It was past lunchtime and I was sitting on the floor in my pyjamas, which were now covered in milky spit-up. My head was pounding, my hair was greasy and my eyes felt scratchy and sore.
My baby was screaming again. Sharp piercing screams right next to my ear. Each cry made my head pound and reached the very core of my soul. I wanted desperately to comfort her but nothing I did worked. As the crying continued I wanted to crumple to the floor and cry myself.
I wanted someone to walk through the door and rescue me and make everything OK.
I wanted to put my baby down for a sleep, to get dressed and to eat.
I wanted to walk outside and feel the sunshine on my face and breathe.
None of those things happened. Instead I paced the floor, standing on the squeaky floorboard in the hallway again and again, shushing my baby and rubbing her back. My limbs were heavy with exhaustion but I kept going. It was all I could do.
Rewind 20 days
A few weeks before, I had spent my days in a classroom in front of a class of 30 infants. I was in control and happy, flourishing in a job I loved.
Throughout my pregnancy I still poured all my energy into this role, knowing I was doing a good job and making a difference. I sat in departmental meetings, feeling confident and assured and knowing that I had a lot to offer to the discussions about the best way to shape the education of the children. I stayed back after school for chats with my colleagues, feeling happy to part of such a dynamic team.
As the day of my maternity leave grew closer I smiled as so many told me that after being in charge of 30 energetic 5 year olds all day being at home with one tiny baby would be a breeze. They told me I would take to it all like a duck to water and joked about the fact that my child would be streets ahead of the rest having a teacher for a mummy.
And yet here I was unwashed and undressed gone lunchtime, tears rolling down my cheeks as I desperately tried to soothe my baby to sleep. I hadn’t slept or eaten properly in weeks. I hadn’t had a conversation with another adult apart from my husband in days. I had spent hours upon hours in these four walls, trying to tend to my baby’s every need but feeling like I was a complete failure because she just wouldn’t stop crying.
Nothing could have prepared me
I absolutely loved my baby and I loved being a mum. I felt lucky to be able to spend my days with her but being catapulted from the world of busy working mum-to-be to that of a stay at home mum was a bigger shock that I envisaged.
I had nine long months preparing to have a baby. But, the truth is I don’t think I ever really envisaged what life would be like after the birth.
I pored through baby books, Googled what size my growing foetus was in each week and dreamt about meeting my little girl and holding her in my arms for the first time. But I didn’t really imagine my new life as a mother beyond that point.

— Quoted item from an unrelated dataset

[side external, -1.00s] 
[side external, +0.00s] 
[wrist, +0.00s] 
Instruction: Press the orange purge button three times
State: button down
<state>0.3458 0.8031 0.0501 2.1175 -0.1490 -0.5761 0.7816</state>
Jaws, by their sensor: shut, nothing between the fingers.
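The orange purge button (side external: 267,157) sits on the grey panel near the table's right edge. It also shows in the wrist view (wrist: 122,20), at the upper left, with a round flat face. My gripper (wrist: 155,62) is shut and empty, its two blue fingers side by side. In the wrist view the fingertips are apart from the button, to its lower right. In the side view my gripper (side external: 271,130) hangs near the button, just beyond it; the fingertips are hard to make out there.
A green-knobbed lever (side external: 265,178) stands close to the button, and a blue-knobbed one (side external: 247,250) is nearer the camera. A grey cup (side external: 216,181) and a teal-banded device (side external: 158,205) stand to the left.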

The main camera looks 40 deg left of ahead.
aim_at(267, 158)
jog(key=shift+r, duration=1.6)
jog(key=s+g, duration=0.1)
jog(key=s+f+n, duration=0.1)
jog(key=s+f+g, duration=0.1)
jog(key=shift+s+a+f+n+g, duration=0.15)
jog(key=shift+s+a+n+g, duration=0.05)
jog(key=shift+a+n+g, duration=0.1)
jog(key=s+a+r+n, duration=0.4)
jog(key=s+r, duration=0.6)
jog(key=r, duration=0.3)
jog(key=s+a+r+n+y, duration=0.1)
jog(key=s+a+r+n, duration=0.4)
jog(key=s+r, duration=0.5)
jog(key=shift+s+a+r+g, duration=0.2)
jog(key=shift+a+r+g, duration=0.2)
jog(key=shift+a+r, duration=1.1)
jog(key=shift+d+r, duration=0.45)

I just assumed it would all unfold and I would be fine. I didn’t imagine feeling so inadequate and alone and out of control. And finding myself feeling this was a shock.
Who am I?
As the days rolled into weeks I began to feel resentful and envious of my husband for being able to leave the house and go to work. In the day I used to look at the time and feel seething jealousy that he was on his lunch hour, strolling out of the office to buy a sandwich from the deli to eat while he relaxed and chatted with his workmates. Hell – he even got to pee in peace and drink hot cups of tea throughout his day.
I began to feel trapped in my home. I always vowed to make each day different and to pop my baby in her buggy or sling and leave the house to get out and meet other mums and feel less cooped up and alone. But, each day my plans were thwarted by an endless round of struggling to breastfeed, struggling to get her to settle and struggling to find the time or energy to get showered and dressed and up and out.
I felt a chasm emerging between the woman I was and the mother I had become. I loved my baby with all my heart, but I felt that who I was was being lost. Gone was any semblance of a daily routine, gone was the satisfaction I would get from a great day’s work and from feeling valued as part of a team. I knew I was doing the most important job of all with my baby but I also felt completely lost.
Getting used to a new life
I think the shock of going from one role to another was what hit me hardest. Things did get easier when I decided to stop looking back to how my life used to be and started trying to live in the moment.
I lowered my expectations and started to be kinder to myself. If me and my baby were both fed and dressed and out of the house by lunchtime then that was an achievement. I slowed our days right down and then found that I could simply enjoy being with my baby.
I started to get my baby into a routine, which made me feel more in control too. And I made it my mission to go out each day and to join baby groups to meet other mums. And, of course, gradually getting more sleep helped too.
Looking back I feel lucky and privileged to have been able to stay at home when my children were little. I have so many happy memories of those early years together. There were so many times when we went on little adventures together, enjoying our time chatting and holding hands. I could relax into the gentle rhythms of my children’s days without having to worry about rushing about to go to work and squeeze in commutes and deadlines.
I wish though that someone had prepared me for the shock of becoming a mum for the first time. I wish they would have told me that it was OK to feel the way I was. Maybe I would have let go of my old routines sooner and accepted that my life was now different. Different in the best way.